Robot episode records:
◇ ◇ ◇

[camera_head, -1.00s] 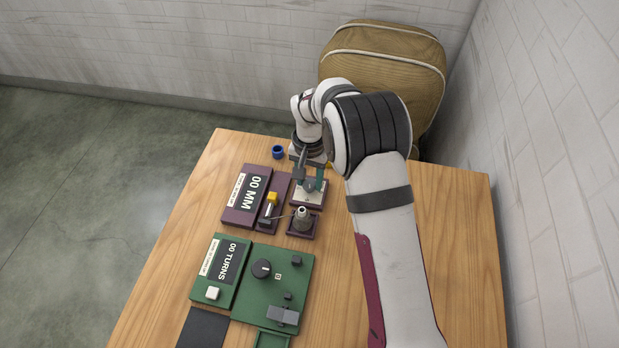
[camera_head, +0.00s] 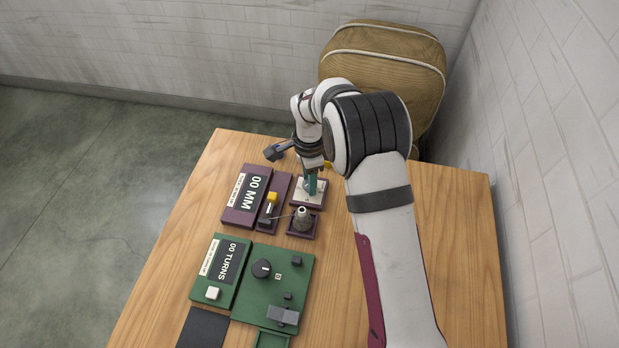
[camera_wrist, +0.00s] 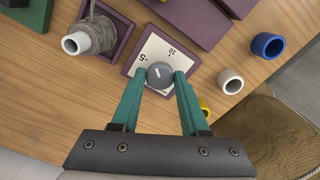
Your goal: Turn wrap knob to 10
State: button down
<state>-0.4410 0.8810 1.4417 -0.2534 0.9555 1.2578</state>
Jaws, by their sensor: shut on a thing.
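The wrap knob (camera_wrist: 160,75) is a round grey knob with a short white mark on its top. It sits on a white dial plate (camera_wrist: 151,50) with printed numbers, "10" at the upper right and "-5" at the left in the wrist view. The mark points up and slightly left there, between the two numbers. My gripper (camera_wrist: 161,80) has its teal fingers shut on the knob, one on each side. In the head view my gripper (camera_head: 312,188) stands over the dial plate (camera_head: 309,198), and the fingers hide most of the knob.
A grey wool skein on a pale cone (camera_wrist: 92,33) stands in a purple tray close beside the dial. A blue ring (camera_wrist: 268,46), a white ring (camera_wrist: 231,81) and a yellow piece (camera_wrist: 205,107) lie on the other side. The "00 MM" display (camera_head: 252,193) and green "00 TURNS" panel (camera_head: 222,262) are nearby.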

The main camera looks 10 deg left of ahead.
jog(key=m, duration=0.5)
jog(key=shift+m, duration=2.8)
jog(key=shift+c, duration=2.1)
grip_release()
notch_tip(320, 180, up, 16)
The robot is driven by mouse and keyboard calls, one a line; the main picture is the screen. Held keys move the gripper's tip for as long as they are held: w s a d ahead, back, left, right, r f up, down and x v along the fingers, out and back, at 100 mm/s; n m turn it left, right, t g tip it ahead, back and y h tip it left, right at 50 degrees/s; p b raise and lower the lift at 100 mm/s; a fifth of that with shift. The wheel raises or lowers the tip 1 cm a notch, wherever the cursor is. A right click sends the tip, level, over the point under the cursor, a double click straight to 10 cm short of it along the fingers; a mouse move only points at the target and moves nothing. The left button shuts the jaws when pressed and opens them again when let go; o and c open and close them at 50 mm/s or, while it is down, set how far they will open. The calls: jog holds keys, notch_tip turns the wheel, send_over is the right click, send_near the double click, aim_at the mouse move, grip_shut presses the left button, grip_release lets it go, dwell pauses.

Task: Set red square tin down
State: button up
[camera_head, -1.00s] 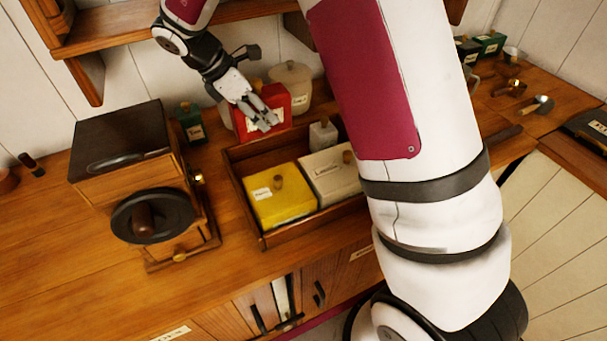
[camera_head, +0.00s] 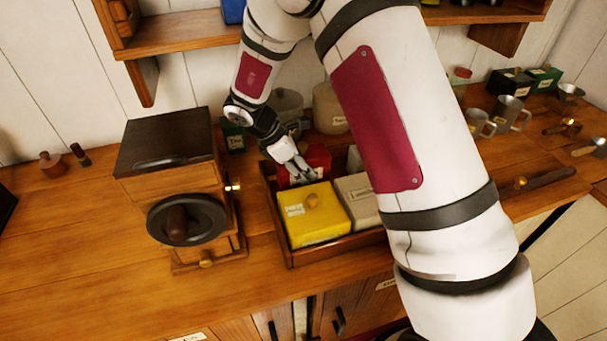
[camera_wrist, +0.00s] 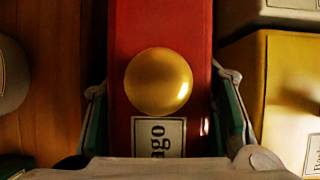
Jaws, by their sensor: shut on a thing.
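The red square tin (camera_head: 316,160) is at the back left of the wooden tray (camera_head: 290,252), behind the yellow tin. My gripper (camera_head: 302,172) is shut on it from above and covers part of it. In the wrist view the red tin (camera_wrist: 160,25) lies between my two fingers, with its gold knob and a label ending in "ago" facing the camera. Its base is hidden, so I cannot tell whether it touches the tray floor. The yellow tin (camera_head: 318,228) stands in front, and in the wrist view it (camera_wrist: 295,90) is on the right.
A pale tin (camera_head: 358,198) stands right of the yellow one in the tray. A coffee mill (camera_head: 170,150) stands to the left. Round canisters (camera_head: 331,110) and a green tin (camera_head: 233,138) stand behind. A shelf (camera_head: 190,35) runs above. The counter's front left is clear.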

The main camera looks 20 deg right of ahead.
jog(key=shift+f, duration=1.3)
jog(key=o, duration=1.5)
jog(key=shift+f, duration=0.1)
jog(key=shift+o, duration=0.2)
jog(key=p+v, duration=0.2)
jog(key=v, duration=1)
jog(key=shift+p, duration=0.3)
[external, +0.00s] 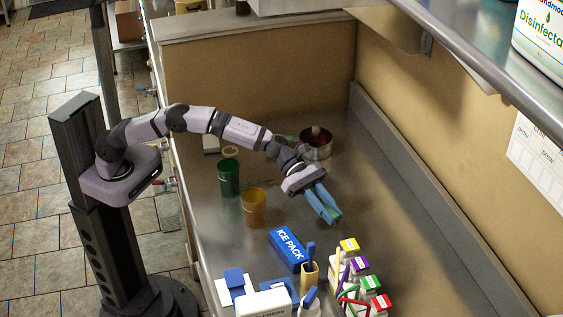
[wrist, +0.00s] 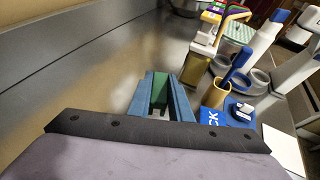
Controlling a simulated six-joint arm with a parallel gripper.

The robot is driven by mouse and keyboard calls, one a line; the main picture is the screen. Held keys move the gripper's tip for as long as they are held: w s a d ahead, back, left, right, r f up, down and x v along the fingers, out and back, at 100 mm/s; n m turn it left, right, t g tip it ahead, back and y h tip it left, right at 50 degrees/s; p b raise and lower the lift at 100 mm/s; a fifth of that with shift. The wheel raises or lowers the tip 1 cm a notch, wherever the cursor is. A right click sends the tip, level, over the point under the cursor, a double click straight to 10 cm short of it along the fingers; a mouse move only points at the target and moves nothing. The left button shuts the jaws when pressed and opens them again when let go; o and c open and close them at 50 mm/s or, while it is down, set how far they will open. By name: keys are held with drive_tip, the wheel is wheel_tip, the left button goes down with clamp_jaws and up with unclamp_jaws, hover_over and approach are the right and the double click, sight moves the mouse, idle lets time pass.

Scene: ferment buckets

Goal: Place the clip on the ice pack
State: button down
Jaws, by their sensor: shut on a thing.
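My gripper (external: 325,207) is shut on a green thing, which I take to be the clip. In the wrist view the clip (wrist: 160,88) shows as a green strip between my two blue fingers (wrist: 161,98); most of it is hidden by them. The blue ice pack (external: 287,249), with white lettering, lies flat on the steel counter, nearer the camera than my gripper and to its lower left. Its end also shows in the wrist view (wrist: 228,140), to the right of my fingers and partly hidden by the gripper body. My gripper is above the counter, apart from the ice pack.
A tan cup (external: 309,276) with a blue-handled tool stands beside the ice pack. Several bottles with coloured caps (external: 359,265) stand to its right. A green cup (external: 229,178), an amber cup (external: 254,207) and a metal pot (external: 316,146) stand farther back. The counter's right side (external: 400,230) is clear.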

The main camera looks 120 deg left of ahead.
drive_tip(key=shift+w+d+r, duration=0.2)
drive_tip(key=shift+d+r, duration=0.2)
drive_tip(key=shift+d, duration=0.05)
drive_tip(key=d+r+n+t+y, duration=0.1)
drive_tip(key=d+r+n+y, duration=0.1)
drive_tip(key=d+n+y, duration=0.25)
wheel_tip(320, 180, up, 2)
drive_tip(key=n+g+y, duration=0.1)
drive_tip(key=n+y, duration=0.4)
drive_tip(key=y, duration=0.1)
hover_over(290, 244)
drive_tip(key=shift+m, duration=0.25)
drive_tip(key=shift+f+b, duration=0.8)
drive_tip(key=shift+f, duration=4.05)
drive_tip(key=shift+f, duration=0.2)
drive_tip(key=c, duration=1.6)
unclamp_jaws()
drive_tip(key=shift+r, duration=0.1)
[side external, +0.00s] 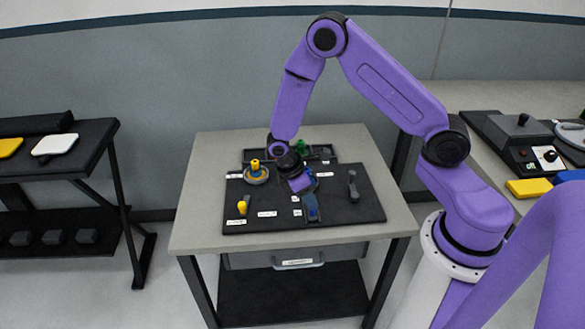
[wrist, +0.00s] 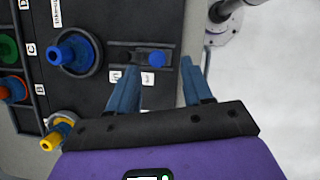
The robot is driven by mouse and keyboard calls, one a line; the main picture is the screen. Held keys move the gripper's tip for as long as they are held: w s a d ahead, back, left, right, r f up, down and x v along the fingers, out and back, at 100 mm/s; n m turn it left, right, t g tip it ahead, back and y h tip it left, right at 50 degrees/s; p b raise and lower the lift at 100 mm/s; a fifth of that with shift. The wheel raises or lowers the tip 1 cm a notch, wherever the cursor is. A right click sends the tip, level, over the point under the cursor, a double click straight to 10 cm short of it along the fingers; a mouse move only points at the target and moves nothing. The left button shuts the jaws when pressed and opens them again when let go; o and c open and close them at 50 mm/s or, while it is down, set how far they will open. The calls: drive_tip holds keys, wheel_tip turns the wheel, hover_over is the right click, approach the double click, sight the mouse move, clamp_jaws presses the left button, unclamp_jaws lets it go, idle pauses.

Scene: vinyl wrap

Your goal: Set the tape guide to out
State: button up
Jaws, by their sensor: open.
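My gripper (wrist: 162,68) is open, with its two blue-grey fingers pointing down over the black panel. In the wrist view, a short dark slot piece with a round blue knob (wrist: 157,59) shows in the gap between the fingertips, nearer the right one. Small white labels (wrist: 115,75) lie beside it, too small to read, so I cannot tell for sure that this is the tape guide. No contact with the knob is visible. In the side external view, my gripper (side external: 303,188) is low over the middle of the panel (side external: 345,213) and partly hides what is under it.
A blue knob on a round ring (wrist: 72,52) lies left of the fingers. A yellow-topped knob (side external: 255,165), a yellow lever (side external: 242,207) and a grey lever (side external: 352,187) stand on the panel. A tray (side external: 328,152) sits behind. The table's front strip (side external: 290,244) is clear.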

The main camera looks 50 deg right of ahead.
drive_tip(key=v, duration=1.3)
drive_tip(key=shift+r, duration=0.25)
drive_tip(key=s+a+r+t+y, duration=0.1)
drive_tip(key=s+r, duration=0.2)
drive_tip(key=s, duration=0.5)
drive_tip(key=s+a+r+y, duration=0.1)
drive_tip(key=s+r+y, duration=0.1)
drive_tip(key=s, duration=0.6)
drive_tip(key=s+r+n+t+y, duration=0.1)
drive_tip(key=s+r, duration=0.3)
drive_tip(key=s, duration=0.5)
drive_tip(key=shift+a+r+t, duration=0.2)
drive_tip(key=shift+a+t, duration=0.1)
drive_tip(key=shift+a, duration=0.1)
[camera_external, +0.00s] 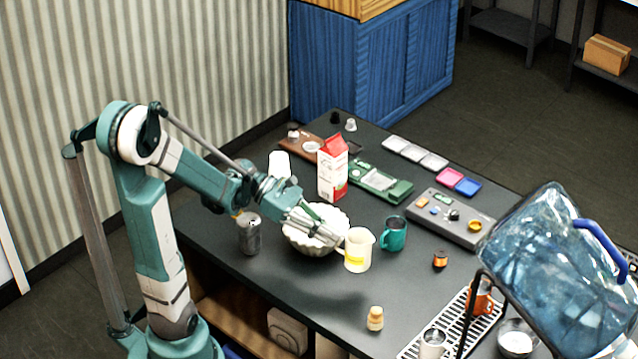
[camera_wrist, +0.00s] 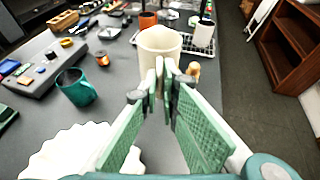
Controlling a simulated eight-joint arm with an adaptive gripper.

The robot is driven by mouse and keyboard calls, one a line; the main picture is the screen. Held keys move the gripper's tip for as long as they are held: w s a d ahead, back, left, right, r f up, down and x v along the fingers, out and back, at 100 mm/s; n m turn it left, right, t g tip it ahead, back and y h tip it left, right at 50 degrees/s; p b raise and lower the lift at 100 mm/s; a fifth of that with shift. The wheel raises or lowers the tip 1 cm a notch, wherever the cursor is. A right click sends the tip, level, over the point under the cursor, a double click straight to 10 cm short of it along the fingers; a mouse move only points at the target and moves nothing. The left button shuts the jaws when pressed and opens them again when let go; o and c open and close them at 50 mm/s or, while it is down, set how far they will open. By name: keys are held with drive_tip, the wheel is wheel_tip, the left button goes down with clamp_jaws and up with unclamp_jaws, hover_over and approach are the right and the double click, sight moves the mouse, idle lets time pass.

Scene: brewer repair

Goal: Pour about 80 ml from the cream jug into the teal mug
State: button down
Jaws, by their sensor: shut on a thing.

◇ ◇ ◇

**Exercise requirements**
Where a line of the entries contains the word "joint", copy that line.

**Reply to the task**
Controlling a simulated six-joint arm with a parallel gripper.
Controlling a simulated eight-joint arm with an adaptive gripper.

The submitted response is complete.